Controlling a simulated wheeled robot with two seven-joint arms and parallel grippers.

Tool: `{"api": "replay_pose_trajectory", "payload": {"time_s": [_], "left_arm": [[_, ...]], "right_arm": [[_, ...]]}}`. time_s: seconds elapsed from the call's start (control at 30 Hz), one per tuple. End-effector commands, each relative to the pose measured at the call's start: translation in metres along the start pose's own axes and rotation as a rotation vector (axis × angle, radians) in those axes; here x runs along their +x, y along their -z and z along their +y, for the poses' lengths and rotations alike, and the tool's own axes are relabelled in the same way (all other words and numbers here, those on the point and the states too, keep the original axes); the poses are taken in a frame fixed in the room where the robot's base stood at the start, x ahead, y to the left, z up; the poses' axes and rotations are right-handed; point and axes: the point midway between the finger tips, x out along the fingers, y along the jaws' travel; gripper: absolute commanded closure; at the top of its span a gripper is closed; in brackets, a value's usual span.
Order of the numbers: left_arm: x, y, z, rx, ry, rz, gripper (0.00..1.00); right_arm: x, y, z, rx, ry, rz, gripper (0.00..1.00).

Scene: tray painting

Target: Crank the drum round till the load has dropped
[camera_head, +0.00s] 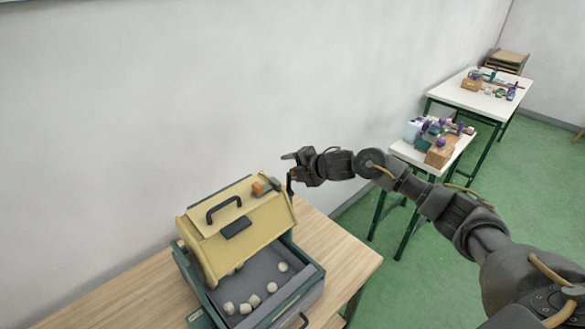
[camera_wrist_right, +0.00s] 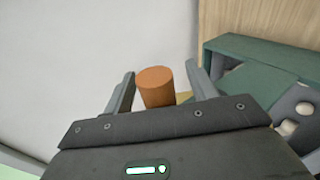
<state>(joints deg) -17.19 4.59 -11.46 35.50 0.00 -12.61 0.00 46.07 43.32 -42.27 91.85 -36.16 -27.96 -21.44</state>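The cream-yellow drum (camera_head: 236,228) sits tilted in a green frame on the wooden bench, with a black carry handle (camera_head: 223,207) on its face. An orange and grey part (camera_head: 265,187) sits on its upper right. Several pale lumps (camera_head: 254,300) lie in the grey tray (camera_head: 262,263) under the drum. My right gripper (camera_head: 289,166) is at the drum's right end. In the wrist view an orange-brown cylindrical grip (camera_wrist_right: 156,88) stands between my open right fingers, with a gap on each side. The crank arm is mostly hidden. My left gripper is out of view.
The wooden bench (camera_head: 337,254) has bare room right of the drum. A pale wall (camera_head: 120,110) rises behind it. Two white tables (camera_head: 460,95) with bottles and boxes stand farther off at the right on the green floor.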

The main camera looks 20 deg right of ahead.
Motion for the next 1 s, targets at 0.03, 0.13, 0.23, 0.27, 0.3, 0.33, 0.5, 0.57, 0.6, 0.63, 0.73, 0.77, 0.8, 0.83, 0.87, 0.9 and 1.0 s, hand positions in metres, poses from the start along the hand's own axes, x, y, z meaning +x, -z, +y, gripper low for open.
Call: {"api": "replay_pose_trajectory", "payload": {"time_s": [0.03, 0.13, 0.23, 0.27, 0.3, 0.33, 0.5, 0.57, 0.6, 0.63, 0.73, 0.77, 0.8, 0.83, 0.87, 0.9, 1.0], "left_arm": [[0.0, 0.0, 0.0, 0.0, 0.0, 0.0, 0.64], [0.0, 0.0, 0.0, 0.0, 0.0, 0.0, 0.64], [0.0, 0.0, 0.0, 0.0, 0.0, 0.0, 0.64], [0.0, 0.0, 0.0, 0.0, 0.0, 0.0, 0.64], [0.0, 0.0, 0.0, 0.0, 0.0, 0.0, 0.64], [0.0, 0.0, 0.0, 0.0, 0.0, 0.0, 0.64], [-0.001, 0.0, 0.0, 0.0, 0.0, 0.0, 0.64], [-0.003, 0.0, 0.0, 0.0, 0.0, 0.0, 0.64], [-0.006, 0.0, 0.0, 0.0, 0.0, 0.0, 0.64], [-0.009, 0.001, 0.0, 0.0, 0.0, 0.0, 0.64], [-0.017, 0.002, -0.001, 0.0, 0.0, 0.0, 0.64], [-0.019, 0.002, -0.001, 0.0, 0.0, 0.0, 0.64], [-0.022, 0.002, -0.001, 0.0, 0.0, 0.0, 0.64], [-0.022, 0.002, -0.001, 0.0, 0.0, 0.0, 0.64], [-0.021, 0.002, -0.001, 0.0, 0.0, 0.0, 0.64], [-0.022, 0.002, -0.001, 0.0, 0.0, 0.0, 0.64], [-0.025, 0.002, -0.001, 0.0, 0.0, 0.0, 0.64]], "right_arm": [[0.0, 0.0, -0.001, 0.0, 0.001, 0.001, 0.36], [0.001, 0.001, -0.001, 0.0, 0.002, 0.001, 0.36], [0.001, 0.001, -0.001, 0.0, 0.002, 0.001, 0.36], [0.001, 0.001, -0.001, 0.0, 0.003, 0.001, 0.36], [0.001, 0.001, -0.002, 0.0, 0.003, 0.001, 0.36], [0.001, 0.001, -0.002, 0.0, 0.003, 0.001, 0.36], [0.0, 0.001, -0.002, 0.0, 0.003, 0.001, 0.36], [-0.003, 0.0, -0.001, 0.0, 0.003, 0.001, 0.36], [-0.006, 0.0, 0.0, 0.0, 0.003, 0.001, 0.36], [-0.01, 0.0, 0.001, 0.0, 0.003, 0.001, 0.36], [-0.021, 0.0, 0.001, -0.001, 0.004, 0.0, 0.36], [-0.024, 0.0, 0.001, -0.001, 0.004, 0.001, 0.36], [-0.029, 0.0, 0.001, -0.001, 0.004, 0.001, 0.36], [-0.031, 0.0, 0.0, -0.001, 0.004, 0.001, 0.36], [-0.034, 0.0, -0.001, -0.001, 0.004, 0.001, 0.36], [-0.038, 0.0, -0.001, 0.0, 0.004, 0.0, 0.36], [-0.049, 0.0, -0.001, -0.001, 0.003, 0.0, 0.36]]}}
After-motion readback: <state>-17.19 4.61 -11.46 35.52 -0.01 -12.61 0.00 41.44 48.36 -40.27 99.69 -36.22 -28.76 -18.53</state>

What to work on:
Repeat, word for word, the lines of the material above from the one holding "Order of the" through the one holding "Motion for the". Leave out pictures.

Written solution:
Order of the numbers: left_arm: x, y, z, rx, ry, rz, gripper (0.00..1.00); right_arm: x, y, z, rx, ry, rz, gripper (0.00..1.00).

Scene: tray painting

Target: Crank the drum round till the load has dropped
[camera_head, +0.00s] 
[camera_wrist_right, +0.00s] 
<state>(joints deg) -17.19 4.59 -11.46 35.50 0.00 -12.61 0.00 46.07 43.32 -42.27 91.85 -36.16 -27.96 -21.44</state>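The cream-yellow drum (camera_head: 236,228) sits tilted in a green frame on the wooden bench, with a black carry handle (camera_head: 223,207) on its face. An orange and grey part (camera_head: 265,187) sits on its upper right. Several pale lumps (camera_head: 254,300) lie in the grey tray (camera_head: 262,263) under the drum. My right gripper (camera_head: 289,166) is at the drum's right end. In the wrist view an orange-brown cylindrical grip (camera_wrist_right: 156,88) stands between my open right fingers, with a gap on each side. The crank arm is mostly hidden. My left gripper is out of view.
The wooden bench (camera_head: 337,254) has bare room right of the drum. A pale wall (camera_head: 120,110) rises behind it. Two white tables (camera_head: 460,95) with bottles and boxes stand farther off at the right on the green floor.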

The main camera looks 20 deg right of ahead.
Motion for the next 1 s, targets at 0.03, 0.13, 0.23, 0.27, 0.3, 0.33, 0.5, 0.57, 0.6, 0.63, 0.73, 0.77, 0.8, 0.83, 0.87, 0.9 and 1.0 s, hand positions in metres, poses from the start along the hand's own axes, x, y, z meaning +x, -z, +y, gripper low for open.

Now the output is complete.